Task instructions: Quote all of the data that follows exactly as written, skipping the images.

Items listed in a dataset
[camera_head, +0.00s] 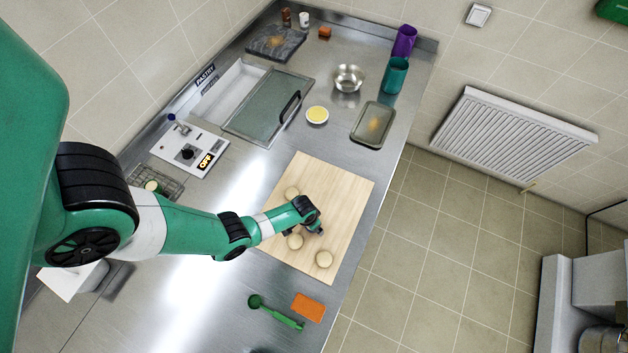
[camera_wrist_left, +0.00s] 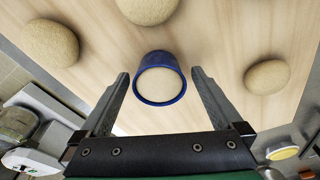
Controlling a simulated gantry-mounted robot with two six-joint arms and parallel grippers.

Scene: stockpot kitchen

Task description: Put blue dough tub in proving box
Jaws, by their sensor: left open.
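The blue dough tub (camera_wrist_left: 160,79) stands upright on the wooden board in the left wrist view, with pale dough inside its blue rim. In the head view my gripper hides it. My left gripper (camera_wrist_left: 160,74) is open, with one finger to each side of the tub; I see a gap on both sides. It also shows over the board in the head view (camera_head: 316,226). What looks like the proving box (camera_head: 236,88) is a white recess in the counter, partly covered by a grey lid (camera_head: 258,112) with a black handle. My right gripper is not in view.
Dough balls (camera_head: 324,259) lie on the wooden board (camera_head: 340,190) around the gripper. A control panel (camera_head: 190,150) reading OFF stands near the recess. A yellow-filled bowl (camera_head: 317,115), a metal tray (camera_head: 373,124) and a steel bowl (camera_head: 348,78) sit beyond the board.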

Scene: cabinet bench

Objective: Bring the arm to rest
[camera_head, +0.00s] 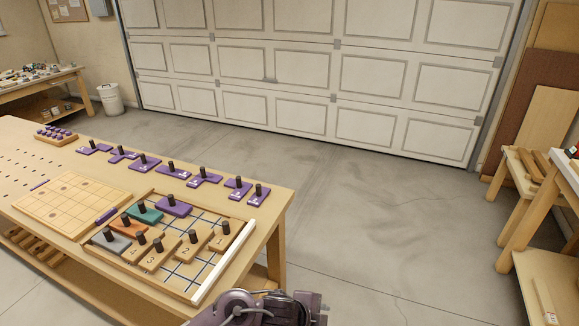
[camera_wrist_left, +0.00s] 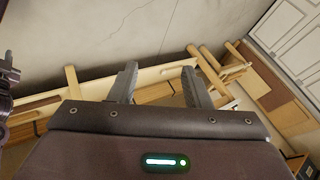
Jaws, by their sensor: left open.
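My left gripper (camera_wrist_left: 160,62) shows in the left wrist view. Its two dark fingers stand apart with nothing between them. Behind them are a bare wall and wooden furniture, at some distance. In the head view part of one of my arms (camera_head: 256,308) shows at the bottom middle, over the floor just right of the bench (camera_head: 150,297). No gripper fingers can be made out there. My right gripper is not clearly seen in either view.
A framed board (camera_head: 198,293) with numbered, knobbed pieces lies on the bench's near right. Purple knobbed pieces (camera_head: 205,179) line the far edge. A pale grid board (camera_head: 70,203) lies left. Open floor (camera_head: 370,230) spreads between bench and right-hand stands (camera_head: 530,205). A garage door (camera_head: 310,75) closes the back.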

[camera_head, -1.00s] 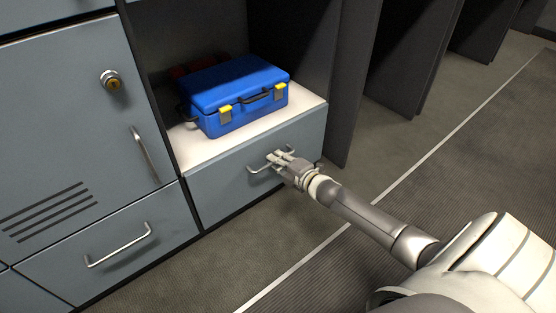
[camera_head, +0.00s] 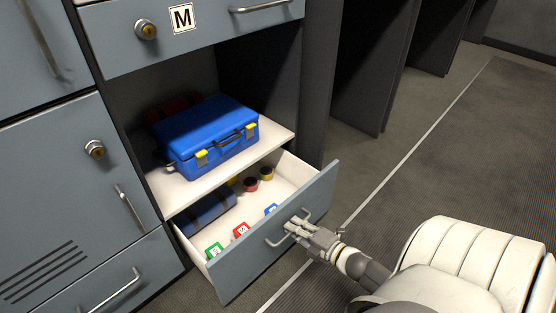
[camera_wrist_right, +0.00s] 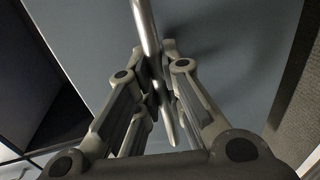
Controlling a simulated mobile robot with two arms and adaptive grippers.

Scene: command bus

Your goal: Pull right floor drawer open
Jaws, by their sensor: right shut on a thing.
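The right floor drawer (camera_head: 262,247) is pulled out from under the open shelf, with its grey front standing clear of the cabinet. Its silver bar handle (camera_head: 272,242) is on the front. My right gripper (camera_head: 292,225) is shut on this handle. In the right wrist view the handle bar (camera_wrist_right: 146,28) runs between the fingers (camera_wrist_right: 155,85), with the drawer front behind. Inside the drawer lie a dark blue roll (camera_head: 206,213), several small green, red and blue tagged items, and two small round items (camera_head: 251,185). My left gripper is not in view.
A blue case (camera_head: 207,138) with yellow latches sits on the white shelf (camera_head: 185,190) above the drawer. A closed drawer (camera_head: 118,290) is at the lower left. Dark partitions (camera_head: 365,80) stand behind right. The floor (camera_head: 440,150) at the right is open.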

Solution below:
[camera_head, +0.00s] 
[camera_wrist_left, +0.00s] 
Controlling a simulated gantry-mounted robot with two six-joint arms and parallel grippers.

Scene: stockpot kitchen

Task description: Put blue dough tub in proving box
Jaws, by their sensor: left open.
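The blue dough tub (camera_wrist_left: 160,79) stands upright on the wooden board in the left wrist view, with pale dough inside its blue rim. In the head view my gripper hides it. My left gripper (camera_wrist_left: 160,74) is open, with one finger to each side of the tub; I see a gap on both sides. It also shows over the board in the head view (camera_head: 316,226). What looks like the proving box (camera_head: 236,88) is a white recess in the counter, partly covered by a grey lid (camera_head: 258,112) with a black handle. My right gripper is not in view.
Dough balls (camera_head: 324,259) lie on the wooden board (camera_head: 340,190) around the gripper. A control panel (camera_head: 190,150) reading OFF stands near the recess. A yellow-filled bowl (camera_head: 317,115), a metal tray (camera_head: 373,124) and a steel bowl (camera_head: 348,78) sit beyond the board.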

Scene: cabinet bench

Objective: Bring the arm to rest
[camera_head, +0.00s] 
[camera_wrist_left, +0.00s] 
Jaws, by their sensor: left open.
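My left gripper (camera_wrist_left: 160,62) shows in the left wrist view. Its two dark fingers stand apart with nothing between them. Behind them are a bare wall and wooden furniture, at some distance. In the head view part of one of my arms (camera_head: 256,308) shows at the bottom middle, over the floor just right of the bench (camera_head: 150,297). No gripper fingers can be made out there. My right gripper is not clearly seen in either view.
A framed board (camera_head: 198,293) with numbered, knobbed pieces lies on the bench's near right. Purple knobbed pieces (camera_head: 205,179) line the far edge. A pale grid board (camera_head: 70,203) lies left. Open floor (camera_head: 370,230) spreads between bench and right-hand stands (camera_head: 530,205). A garage door (camera_head: 310,75) closes the back.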

[camera_head, -1.00s] 
[camera_head, +0.00s] 
[camera_wrist_right, +0.00s] 
Controlling a simulated mobile robot with two arms and adaptive grippers.

Scene: command bus

Your goal: Pull right floor drawer open
Jaws, by their sensor: right shut on a thing.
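The right floor drawer (camera_head: 262,247) is pulled out from under the open shelf, with its grey front standing clear of the cabinet. Its silver bar handle (camera_head: 272,242) is on the front. My right gripper (camera_head: 292,225) is shut on this handle. In the right wrist view the handle bar (camera_wrist_right: 146,28) runs between the fingers (camera_wrist_right: 155,85), with the drawer front behind. Inside the drawer lie a dark blue roll (camera_head: 206,213), several small green, red and blue tagged items, and two small round items (camera_head: 251,185). My left gripper is not in view.
A blue case (camera_head: 207,138) with yellow latches sits on the white shelf (camera_head: 185,190) above the drawer. A closed drawer (camera_head: 118,290) is at the lower left. Dark partitions (camera_head: 365,80) stand behind right. The floor (camera_head: 440,150) at the right is open.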

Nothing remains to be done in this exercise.